Put The Focus Back On Career And Technical EducationJulius Guerra | Director of Operations, MSi Educational Services
Career and Technical Education in the United States has always been the low hanging fruit on the tree of learning from the Federal perspective. This means it is the first item cut from budgets when financial constraints are pending.
In 2010, federal reports contradicted their own findings. On the one hand, they stated that students who are in Career Academy achieve higher grades, have a better attendance rate and are more likely to graduate then students not involved in Career Academies, yet they cut funding because, apparently, there was no evidence to support positive outcomes.
This is not unique of Career Academies; higher achievement results are a parallel factor with involvement. The more involvement a student has in the learning institution such as sports or fine arts the better focus and higher achievements result.

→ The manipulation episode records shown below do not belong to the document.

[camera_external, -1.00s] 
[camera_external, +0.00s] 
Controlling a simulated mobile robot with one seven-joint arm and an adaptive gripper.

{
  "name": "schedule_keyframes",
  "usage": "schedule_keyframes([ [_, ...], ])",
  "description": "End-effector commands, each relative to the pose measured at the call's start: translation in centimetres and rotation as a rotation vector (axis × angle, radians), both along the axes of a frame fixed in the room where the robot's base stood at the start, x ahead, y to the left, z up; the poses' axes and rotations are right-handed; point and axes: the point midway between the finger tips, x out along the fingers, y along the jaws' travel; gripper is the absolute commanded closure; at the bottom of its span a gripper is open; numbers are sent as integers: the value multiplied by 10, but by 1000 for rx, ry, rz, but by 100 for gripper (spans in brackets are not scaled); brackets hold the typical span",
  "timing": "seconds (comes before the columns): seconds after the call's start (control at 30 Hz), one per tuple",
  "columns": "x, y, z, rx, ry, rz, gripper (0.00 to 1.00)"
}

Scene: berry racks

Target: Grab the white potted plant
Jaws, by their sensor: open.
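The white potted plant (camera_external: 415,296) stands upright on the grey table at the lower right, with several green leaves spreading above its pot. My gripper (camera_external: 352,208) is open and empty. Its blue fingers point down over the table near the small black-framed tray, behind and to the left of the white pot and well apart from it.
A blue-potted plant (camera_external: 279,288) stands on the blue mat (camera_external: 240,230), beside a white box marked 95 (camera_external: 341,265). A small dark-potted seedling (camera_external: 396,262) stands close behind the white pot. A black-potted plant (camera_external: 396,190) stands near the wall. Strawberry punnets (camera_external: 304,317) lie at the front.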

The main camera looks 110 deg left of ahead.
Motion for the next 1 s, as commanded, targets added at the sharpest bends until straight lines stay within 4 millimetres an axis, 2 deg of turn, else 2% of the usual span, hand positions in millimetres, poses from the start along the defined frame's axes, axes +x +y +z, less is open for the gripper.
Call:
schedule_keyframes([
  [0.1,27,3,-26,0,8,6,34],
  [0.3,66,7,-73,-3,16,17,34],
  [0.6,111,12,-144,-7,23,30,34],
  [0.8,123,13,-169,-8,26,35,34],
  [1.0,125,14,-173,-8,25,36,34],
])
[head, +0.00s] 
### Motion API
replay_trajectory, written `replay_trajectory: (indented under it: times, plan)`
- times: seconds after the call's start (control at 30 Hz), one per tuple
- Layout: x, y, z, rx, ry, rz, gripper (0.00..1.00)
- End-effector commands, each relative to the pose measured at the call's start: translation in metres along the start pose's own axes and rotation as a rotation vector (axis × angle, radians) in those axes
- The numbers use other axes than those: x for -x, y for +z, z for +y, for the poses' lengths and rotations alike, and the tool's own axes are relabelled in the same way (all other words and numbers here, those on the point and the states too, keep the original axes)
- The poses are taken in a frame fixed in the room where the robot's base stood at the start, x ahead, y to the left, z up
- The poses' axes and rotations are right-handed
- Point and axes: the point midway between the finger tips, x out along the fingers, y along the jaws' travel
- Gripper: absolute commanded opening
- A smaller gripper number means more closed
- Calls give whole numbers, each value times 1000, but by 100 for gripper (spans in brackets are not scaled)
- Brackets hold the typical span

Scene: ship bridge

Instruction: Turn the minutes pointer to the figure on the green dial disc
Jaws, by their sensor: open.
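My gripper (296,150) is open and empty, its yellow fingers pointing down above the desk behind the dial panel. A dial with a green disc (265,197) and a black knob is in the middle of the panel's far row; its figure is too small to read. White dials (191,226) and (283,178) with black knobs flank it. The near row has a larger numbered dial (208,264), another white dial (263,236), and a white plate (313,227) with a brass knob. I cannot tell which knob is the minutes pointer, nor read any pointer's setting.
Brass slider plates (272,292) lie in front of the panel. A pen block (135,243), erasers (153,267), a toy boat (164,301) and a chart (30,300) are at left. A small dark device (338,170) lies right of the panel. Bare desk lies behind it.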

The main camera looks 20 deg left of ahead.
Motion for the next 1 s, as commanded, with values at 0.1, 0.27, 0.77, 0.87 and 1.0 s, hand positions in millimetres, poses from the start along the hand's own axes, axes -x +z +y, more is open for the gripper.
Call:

But in the local districts and schools, Career Academies and incentive activities/programs are the adrenalin gland that brings life to students’ achievement. That is why I am creating “Real Steps Career & Education Foundation” (RC&E). A non-profit entity that will work directly with high schools and middle schools to create, implement and ensure successful Career Academies across multiple disciplines. These academies will teach industry certifications, learning skills for higher education and job readiness for real world situations and later take the endeavor national.

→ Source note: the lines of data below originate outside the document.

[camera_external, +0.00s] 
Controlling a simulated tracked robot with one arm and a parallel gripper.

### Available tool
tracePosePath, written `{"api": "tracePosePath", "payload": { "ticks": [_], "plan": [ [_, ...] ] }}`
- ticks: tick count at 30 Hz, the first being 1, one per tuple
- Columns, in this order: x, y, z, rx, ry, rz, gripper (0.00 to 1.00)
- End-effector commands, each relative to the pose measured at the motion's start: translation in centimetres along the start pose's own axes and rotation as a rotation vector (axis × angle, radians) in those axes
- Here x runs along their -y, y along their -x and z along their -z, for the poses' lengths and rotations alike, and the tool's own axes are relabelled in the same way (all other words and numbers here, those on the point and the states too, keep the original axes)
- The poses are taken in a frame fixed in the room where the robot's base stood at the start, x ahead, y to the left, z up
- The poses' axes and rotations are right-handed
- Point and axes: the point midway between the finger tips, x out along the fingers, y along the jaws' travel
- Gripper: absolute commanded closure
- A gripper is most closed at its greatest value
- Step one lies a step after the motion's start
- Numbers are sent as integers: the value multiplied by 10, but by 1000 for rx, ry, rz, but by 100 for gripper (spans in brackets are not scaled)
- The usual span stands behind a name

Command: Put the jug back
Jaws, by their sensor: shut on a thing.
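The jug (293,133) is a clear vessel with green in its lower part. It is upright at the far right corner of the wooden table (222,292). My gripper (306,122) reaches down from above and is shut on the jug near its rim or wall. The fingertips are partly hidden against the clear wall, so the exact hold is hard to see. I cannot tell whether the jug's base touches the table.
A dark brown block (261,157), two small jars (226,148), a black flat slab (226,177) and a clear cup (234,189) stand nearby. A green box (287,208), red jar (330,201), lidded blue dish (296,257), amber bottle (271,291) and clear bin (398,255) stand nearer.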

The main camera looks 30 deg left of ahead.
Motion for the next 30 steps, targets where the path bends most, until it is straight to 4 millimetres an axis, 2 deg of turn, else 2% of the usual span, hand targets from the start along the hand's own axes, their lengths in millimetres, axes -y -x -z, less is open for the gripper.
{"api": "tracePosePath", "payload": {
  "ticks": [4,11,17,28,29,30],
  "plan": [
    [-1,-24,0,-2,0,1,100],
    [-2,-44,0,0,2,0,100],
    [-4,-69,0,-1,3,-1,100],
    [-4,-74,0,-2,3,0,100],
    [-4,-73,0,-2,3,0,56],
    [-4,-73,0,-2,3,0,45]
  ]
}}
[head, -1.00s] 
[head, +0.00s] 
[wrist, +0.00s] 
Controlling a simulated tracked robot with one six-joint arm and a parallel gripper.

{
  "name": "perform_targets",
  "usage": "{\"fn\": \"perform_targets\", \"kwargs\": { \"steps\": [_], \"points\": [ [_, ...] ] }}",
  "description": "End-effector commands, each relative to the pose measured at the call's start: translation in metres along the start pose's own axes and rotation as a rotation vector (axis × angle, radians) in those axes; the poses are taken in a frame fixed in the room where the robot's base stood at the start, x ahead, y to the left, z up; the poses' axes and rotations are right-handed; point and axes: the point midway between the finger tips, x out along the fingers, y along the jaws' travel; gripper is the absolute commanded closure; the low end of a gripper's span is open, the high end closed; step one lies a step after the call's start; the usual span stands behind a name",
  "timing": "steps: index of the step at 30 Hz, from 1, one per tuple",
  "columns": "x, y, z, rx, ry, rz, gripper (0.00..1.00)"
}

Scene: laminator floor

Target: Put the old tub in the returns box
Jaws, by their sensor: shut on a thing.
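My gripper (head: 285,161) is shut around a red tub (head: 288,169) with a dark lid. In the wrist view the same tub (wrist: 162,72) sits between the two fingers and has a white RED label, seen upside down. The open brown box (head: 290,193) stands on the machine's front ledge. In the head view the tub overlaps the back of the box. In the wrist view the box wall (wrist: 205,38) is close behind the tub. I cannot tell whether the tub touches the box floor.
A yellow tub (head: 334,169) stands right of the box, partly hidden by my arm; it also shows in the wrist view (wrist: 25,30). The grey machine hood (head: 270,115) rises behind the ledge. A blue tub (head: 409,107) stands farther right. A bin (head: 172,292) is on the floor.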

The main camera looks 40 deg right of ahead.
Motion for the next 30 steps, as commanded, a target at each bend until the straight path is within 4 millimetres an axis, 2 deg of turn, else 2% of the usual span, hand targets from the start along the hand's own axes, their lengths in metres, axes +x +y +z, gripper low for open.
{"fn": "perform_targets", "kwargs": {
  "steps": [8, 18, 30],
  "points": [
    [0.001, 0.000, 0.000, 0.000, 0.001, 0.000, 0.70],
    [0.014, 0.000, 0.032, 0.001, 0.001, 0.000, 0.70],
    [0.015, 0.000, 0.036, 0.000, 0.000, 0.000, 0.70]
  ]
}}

Higher Education needs better prepared students with their learning skills already fine tuned. Students need to know what type of learner they are and be able to adapt the instructional type to match their learning style. High schools focus on teachers understanding and using differentiated teaching models and approaches to reach more students. Why wouldn’t it make sense for someone entering into higher education to at least know themselves in the same respect? The sooner this can be taught the better, middle schools should be the next candidate for approach.
The funding to make this happen is the main obstacle. With Career and Technical Education (CTE) funding being cut, who is going to foot the bill to make it happen? It is the parties who will benefit the most, local and domestic businesses. That is why it makes sense to approach this effort from a non-profit standpoint, allowing the local businesses that will hire these students to help fund the endeavor with federal and state governments providing supplemental funding.
On a personal note, this is the way I needed to approach it. I want to be able to go to any school and offer to help, and if the school can’t pay for the startup cost, I couldn’t just walk way. I will get the job done regardless of payment. These academies (if designed properly) can become self funding within 1-3 years and begin generating additional revenue for the school or school district.